- **Do this**
From the line containing "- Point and" down to the last line of the material, return those lines verbatim and only those.

- **Data excerpt**
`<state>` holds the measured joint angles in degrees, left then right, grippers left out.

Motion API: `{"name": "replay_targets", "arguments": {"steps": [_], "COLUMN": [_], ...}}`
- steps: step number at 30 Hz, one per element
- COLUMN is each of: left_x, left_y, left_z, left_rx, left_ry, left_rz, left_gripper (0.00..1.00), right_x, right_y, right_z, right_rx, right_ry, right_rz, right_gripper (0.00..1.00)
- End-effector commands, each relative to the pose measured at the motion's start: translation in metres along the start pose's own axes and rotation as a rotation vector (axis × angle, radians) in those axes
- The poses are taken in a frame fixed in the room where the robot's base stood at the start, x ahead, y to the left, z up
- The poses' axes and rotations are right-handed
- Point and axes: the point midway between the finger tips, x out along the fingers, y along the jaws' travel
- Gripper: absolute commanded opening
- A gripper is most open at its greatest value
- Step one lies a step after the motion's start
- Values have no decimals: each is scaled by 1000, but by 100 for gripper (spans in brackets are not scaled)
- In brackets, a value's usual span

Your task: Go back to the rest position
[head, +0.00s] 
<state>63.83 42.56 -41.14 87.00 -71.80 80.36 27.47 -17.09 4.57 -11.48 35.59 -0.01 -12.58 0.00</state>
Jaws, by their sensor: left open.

- **Result of the exercise**
- Point and axes: the point midway between the finger tips, x out along the fingers, y along the jaws' travel
- Gripper: absolute commanded opening
- A gripper is most open at its greatest value
- Step one lies a step after the motion's start
- Values have no decimals: each is scaled by 1000, but by 100 for gripper (spans in brackets are not scaled)
- In brackets, a value's usual span

Your task: Go back to the rest position
[head, +0.00s] 
<state>63.83 42.56 -41.14 87.00 -71.80 80.36 27.47 -17.09 4.57 -11.48 35.59 -0.01 -12.58 0.00</state>
Jaws, by their sensor: left open.

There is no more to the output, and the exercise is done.